CD Review: Caroline Herring – Camilla (Signature Sounds, 2012)
Plaintive mix of country, folk and blues
As fine as was 2009’s Golden Apples of the Sun, Herring’s latest release is even more completely her own. In addition to writing ten of the album’s songs, she’s reanimated the eleventh, “Flee as a Bird,” from a mid-nineteenth century hymn book. Her music is given added muscle by producer Erick Jaskowiak and a backing band (including guitar, pedal steel, fiddle, banjo, bass and drums) that leans more to country than folk. Her vibrato, reminiscent of Buffy St. Marie and Joan Baez, remains a plaintive instrument whose tone is as telling as its words. Her songs are literate and historical, telling of injustice, greed, and inextinguishable hope that intertwines the struggles and accomplishments that have threaded through country, folk and blues.
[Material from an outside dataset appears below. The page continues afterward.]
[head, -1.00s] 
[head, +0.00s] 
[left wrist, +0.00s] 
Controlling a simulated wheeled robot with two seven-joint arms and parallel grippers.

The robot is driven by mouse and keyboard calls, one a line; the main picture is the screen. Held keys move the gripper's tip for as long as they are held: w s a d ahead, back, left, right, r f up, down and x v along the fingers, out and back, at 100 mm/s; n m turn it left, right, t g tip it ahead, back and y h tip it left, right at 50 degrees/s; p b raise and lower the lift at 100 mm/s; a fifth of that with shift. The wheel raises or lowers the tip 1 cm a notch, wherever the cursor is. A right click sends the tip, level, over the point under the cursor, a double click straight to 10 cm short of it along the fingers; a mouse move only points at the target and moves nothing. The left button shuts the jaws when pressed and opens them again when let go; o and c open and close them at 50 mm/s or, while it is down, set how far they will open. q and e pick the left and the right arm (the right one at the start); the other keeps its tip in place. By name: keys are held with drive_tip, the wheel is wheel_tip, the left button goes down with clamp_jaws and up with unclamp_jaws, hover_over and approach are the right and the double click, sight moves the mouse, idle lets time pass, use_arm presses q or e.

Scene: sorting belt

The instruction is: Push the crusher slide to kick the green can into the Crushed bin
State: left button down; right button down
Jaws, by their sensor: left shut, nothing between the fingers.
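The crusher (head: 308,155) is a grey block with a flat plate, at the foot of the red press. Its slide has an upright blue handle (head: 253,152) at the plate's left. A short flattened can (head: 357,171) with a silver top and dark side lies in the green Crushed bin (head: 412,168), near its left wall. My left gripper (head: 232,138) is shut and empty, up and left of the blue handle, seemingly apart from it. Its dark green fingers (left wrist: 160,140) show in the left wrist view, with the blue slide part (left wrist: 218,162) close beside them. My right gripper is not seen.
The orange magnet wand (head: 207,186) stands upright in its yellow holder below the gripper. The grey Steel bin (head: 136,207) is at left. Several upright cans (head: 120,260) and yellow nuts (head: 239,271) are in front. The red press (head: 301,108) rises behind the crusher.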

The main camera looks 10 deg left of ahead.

Her stories highlight moments of redemption, triumph and peace against a backdrop of turmoil and grief, but tears – whether of anguish or relief – are never far away. Herring welcomes Claire Holly, Katherine Roberts and Jackie Oates as harmony vocalists, and an a cappella turn with Mary Chapin Carpenter and Aoife O’Donovan on “Traveling Shoes” is especially fine. Herring’s fans will enjoy this next chapter, and those new to her work will be quickly motivated to explore the back catalog.